Mas mais tarde, muitos anos depois de ela ter deixado de ir connosco, quando já nem eu nem os meus irmãos passávamos um mês inteiro de férias com os nossos pais, era ela já uma mulher, tive um dia um rasgo de lucidez. Todas as maldades que eu lhe tinha feito, e que a minha memória tinha habilmente empurrado para um cantinho escuro e esquecido da minha mente, ocorreram-me de repente, apertando-me o coração numa culpa, numa vergonha, num arrependimento horríveis.

Chorei por ela e por mim, pedi-lhe perdão. E ela desculpou-me com um “deixa-lá-isso” despreocupado, dizendo que nem se lembrava bem desses tempos. Como se as estaladas que eu aproveitei para lhe dar, quando ninguém via, tivessem sido sem querer, um acidente. Como se tratá-la daquela maneira fosse normal ou insignificante. Pois... “Éramos crianças, afinal”. Sem dúvida. Mas isso a mim não me tira o peso da consciência.

12/09/06

O FEIO

Um dos ensinamentos que a minha mãe me transmitiu é particularmente curioso e resulta de uma singular junção entre valores estéticos e morais: trata-se do conceito do “feio”.
Sei que na tradição oral, o feio está de tal forma associado ao mau, que é quase impossível distinguir um conceito do outro. Nas narrativas tradicionais, os protagonistas (bons) são sempre bonitos e os vilões ou vilãs são notoriamente feios.

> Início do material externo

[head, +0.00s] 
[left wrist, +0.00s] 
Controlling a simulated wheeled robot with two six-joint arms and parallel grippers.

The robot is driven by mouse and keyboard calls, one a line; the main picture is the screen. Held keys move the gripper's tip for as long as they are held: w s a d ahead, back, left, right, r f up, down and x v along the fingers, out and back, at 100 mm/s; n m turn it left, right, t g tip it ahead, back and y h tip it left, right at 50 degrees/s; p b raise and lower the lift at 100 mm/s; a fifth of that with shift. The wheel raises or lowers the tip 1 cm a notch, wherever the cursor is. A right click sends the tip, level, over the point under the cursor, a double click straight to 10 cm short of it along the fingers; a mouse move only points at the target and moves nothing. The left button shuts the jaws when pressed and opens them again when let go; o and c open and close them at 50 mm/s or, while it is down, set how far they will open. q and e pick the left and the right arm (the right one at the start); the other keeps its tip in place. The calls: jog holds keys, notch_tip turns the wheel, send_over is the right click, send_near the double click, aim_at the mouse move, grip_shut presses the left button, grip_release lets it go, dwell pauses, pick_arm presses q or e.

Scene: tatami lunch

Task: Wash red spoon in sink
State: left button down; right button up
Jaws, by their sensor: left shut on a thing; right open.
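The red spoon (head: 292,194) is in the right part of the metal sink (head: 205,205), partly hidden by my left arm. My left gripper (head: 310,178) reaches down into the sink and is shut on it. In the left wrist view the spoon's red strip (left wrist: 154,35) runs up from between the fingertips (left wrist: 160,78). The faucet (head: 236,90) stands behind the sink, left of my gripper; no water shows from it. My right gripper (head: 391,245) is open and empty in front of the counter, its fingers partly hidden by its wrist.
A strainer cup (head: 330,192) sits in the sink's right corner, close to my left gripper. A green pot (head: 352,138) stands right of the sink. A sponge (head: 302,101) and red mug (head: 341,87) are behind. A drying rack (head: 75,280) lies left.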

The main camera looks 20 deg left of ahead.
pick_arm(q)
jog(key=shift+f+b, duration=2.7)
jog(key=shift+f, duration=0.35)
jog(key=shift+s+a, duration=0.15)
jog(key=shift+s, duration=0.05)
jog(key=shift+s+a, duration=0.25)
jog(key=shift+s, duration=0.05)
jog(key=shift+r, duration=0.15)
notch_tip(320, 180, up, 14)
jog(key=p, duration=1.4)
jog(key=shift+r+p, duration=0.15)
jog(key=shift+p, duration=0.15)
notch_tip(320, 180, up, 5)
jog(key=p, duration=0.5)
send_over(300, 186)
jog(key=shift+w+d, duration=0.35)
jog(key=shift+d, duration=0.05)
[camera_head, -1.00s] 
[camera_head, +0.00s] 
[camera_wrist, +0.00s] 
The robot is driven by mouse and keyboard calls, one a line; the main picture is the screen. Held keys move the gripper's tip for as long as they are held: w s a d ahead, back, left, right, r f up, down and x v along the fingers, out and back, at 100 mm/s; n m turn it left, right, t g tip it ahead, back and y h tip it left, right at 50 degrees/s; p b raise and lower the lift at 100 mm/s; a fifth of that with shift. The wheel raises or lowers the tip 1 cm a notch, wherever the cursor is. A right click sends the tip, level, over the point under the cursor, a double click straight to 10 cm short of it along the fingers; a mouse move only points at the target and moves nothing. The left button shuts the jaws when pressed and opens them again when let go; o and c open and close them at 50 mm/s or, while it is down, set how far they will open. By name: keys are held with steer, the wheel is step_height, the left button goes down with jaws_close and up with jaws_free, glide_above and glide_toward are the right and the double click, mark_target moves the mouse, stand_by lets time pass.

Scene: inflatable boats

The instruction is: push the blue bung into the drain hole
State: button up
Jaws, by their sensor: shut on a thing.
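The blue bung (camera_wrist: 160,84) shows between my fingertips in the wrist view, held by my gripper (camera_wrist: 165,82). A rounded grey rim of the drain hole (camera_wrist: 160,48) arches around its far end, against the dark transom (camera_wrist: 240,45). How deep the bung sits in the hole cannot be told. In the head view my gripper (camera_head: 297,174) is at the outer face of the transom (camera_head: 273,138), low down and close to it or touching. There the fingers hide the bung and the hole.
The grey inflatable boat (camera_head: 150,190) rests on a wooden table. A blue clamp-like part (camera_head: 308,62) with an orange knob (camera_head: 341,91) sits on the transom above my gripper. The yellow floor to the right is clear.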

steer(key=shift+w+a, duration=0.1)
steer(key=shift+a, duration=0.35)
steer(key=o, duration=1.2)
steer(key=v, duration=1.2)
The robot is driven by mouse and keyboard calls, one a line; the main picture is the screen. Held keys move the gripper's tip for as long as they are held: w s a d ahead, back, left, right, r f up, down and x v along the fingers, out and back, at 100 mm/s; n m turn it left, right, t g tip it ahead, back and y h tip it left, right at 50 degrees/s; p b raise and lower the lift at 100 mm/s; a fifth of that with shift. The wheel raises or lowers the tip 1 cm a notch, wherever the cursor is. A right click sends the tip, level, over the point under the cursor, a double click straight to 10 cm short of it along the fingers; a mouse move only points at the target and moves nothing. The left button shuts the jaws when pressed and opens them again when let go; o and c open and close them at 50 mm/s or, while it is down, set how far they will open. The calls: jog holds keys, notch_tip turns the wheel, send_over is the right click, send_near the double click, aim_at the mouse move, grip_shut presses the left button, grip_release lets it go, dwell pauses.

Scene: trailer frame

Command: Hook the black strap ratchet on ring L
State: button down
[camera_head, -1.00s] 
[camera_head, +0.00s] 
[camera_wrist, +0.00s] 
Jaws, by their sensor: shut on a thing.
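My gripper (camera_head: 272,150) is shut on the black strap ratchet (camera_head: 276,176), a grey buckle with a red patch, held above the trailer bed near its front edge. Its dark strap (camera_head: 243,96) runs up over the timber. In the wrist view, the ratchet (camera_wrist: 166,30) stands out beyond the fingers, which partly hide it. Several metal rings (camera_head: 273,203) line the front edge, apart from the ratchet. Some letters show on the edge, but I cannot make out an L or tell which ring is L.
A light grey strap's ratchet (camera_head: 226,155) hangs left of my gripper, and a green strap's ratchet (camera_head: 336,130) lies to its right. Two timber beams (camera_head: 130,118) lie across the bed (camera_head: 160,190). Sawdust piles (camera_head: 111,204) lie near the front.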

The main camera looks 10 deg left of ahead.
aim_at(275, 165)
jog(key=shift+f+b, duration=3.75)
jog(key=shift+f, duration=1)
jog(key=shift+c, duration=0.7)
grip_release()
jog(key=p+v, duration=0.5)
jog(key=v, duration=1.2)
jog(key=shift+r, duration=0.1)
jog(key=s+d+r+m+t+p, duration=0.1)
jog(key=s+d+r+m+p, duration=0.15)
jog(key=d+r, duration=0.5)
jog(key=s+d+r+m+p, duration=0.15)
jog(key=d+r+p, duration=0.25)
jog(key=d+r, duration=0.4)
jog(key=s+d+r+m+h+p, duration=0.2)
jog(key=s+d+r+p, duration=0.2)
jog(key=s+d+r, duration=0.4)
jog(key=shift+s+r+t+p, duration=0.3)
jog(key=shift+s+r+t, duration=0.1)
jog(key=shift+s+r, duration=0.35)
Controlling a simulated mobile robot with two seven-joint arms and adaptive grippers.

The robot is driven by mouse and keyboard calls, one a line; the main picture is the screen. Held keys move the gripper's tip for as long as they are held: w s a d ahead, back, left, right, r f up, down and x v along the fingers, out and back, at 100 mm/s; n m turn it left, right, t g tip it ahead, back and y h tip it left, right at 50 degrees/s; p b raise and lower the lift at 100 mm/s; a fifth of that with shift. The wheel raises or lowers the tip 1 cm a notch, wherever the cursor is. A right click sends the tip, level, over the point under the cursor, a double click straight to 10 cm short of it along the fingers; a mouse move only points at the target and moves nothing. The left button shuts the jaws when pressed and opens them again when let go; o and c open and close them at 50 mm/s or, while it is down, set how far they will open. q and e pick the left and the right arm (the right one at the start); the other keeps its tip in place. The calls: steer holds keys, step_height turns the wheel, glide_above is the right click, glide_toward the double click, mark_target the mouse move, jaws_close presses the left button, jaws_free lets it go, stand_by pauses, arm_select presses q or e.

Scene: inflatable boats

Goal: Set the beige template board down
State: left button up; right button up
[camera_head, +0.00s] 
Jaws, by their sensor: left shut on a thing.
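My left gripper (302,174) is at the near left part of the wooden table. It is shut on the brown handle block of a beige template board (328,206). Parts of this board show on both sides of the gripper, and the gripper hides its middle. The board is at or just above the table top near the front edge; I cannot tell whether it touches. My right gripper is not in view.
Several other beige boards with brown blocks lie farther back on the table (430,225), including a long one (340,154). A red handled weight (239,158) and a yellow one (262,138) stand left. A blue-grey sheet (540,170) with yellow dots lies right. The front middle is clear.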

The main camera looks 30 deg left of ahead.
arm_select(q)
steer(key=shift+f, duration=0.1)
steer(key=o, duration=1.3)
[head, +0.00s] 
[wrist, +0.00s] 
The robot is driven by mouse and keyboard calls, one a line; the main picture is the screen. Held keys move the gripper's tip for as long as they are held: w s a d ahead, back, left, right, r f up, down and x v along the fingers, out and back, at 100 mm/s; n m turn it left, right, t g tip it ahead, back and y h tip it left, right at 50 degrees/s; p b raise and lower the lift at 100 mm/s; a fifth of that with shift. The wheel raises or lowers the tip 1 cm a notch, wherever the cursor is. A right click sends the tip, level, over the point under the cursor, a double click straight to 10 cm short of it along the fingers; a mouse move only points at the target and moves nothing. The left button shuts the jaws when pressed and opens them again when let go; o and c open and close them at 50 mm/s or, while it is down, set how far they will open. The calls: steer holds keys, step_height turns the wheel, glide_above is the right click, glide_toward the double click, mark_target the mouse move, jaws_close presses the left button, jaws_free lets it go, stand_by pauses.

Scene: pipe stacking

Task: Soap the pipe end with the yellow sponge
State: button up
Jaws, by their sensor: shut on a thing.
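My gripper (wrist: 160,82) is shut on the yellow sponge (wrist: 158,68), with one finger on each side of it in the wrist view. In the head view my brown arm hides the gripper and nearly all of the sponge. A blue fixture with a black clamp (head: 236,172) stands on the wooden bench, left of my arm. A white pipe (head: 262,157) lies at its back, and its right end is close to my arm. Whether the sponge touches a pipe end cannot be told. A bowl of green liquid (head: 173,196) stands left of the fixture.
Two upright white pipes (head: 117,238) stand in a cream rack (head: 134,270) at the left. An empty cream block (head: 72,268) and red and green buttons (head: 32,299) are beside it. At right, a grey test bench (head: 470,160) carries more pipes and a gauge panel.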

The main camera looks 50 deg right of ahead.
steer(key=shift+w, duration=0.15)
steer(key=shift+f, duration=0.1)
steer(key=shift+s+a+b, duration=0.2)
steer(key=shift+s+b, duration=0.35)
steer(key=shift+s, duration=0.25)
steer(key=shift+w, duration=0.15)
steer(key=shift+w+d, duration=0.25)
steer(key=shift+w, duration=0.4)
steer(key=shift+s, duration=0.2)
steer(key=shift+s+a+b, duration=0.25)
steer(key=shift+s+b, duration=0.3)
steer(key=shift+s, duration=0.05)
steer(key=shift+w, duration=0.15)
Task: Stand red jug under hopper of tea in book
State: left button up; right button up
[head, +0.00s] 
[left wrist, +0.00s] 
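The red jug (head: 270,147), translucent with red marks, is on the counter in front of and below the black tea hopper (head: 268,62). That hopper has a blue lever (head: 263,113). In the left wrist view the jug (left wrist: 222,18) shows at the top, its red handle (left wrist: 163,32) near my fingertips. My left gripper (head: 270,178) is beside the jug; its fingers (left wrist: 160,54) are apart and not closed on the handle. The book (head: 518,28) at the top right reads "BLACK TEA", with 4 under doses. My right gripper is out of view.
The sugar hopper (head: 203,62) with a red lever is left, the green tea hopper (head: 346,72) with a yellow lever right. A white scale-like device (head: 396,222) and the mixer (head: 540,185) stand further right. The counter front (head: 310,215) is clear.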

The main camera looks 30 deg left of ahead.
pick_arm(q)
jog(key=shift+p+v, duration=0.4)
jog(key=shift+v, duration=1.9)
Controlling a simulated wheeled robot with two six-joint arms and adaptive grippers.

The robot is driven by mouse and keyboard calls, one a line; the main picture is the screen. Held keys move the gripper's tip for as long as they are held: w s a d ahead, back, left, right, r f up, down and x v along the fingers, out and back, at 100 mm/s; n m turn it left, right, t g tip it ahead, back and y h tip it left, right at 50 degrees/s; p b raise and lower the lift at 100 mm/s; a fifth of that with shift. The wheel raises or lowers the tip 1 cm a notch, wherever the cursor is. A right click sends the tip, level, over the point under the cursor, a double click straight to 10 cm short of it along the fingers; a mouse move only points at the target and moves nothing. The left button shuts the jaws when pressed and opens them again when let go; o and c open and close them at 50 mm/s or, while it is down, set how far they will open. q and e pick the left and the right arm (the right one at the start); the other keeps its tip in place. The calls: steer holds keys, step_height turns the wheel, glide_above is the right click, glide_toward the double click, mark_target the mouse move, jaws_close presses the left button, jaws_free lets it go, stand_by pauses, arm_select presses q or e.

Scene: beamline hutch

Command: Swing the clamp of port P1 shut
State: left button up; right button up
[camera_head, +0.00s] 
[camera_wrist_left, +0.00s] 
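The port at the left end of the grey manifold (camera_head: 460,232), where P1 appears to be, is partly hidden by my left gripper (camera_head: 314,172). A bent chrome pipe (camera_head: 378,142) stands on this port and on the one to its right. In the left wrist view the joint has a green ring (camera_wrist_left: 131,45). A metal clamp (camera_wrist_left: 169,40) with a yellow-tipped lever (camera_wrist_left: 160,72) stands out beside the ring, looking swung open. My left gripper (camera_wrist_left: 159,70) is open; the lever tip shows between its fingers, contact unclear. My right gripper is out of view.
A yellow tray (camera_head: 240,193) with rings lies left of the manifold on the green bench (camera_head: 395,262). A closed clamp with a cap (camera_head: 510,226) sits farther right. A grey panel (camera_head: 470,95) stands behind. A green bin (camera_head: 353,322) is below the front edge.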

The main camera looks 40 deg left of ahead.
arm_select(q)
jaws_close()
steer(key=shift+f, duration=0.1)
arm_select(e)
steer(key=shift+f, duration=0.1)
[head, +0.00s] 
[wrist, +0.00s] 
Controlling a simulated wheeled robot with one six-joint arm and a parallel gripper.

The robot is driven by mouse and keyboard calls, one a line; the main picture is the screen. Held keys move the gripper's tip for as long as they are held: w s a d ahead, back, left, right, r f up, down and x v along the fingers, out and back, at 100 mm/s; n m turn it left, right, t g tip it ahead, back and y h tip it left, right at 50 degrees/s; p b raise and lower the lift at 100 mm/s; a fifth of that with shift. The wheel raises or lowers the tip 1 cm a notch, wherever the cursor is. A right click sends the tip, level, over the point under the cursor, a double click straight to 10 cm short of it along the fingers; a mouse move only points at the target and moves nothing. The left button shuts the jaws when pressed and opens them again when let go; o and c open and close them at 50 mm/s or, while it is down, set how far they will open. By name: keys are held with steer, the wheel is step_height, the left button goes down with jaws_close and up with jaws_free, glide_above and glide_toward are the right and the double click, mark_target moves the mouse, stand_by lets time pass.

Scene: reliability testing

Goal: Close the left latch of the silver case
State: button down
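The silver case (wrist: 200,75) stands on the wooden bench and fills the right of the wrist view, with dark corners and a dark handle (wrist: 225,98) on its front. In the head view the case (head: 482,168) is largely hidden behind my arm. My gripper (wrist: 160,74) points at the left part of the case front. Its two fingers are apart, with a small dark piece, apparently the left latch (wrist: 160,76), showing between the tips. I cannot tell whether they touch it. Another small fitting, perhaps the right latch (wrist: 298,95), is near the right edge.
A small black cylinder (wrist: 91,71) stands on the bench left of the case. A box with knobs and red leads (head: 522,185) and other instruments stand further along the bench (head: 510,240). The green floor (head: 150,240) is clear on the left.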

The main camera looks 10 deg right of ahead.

Por influência desses preconceitos, ainda hoje quase ninguém resiste a criticar as crianças que se comportam mal dizendo-lhes que são “feias”. Como se a fealdade exterior tivesse alguma relação com a maldade, a teimosia ou a má educação, defeitos que assim se tornam numa espécie de “fealdade interior.”
A preocupação da minha mãe não seria propriamente transmitir-me valores tradicionais, nem me lembro de alguma vez ela me ter contado uma história. Mas a importância do bonito como oposto do feio que ela sempre se empenhou em incutir-me vai muito para além da estética e reveste-se de uma série de qualidades que, se não são valores morais, são a única espécie de educação explícita que eu recebi.
Ao longo de toda a minha infância e adolescência, não me lembro de me terem ensinado a não mentir, a respeitar as diferenças, a valorizar a humildade, a partilhar, a saber ficar calada nos momentos certos, ou a honrar compromissos e promessas – o que teria sido realmente útil e importante, a meu ver. Mas em contrapartida fui recebendo e assimilando inúmeras lições sobre o que era feio, e que incluía posturas e atitudes tão inócuas como comer só com o garfo, perguntar “quem é?” quando alguém tocava à campainha, dizer “com licença” quando nos saía um arzinho involuntário pela boca, ou perguntar “o quê?” quando queríamos que alguém repetisse o que não tínhamos ouvido. Tudo isso era feio e o bonito, que era o correcto, era comer sempre com os dois talheres, perguntar “faz favor?”, não dizer rigorosamente nada e perguntar “diga?”, respectivamente.
O feio servia assim para classificar todos os comportamentos desviantes da etiqueta que a minha mãe cultivava. Mas também era invocado para justificar a necessidade de manter tudo limpo, arrumado e – sobretudo – no lugar e na forma por ela desejados. Não era apenas uma questão de estarem as camas feitas, os brinquedos nos seus lugares, a roupa arrumada, tudo impecável. Havia também outras imposições mais difíceis de compreender e que afinal só na sua lógica pessoal podiam fazer sentido: uma porta, por exemplo, que devia ficar aberta ou fechada, porque só nessa posição é que ficava bem. Ainda hoje, a minha mãe não consegue jantar sossegada na sala, se souber (mesmo de costas!) que a porta da cozinha está aberta, e não tem nada que ver com correntes de ar!
Quando perguntávamos por que não se devia ou podia fazer isto ou aquilo, deixar as coisas de outra forma, a resposta dela era apenas uma: «porque é feio». Aliás, duas, porque havia a variante: «porque não é bonito.»
E assim fiquei marcada para o resto da vida por esta preocupação excessiva com a aparência, a organização, a posição das coisas, com o que fica bonito e o que não fica. E dou por mim a explicar a razão das minhas escolhas (ou imposições) simplesmente assim: porque é muito mais bonito.

10/09/06

OS OUTROS



Os outros são todos aqueles que não conseguimos compreender e por quem não sentimos qualquer espécie de afinidade.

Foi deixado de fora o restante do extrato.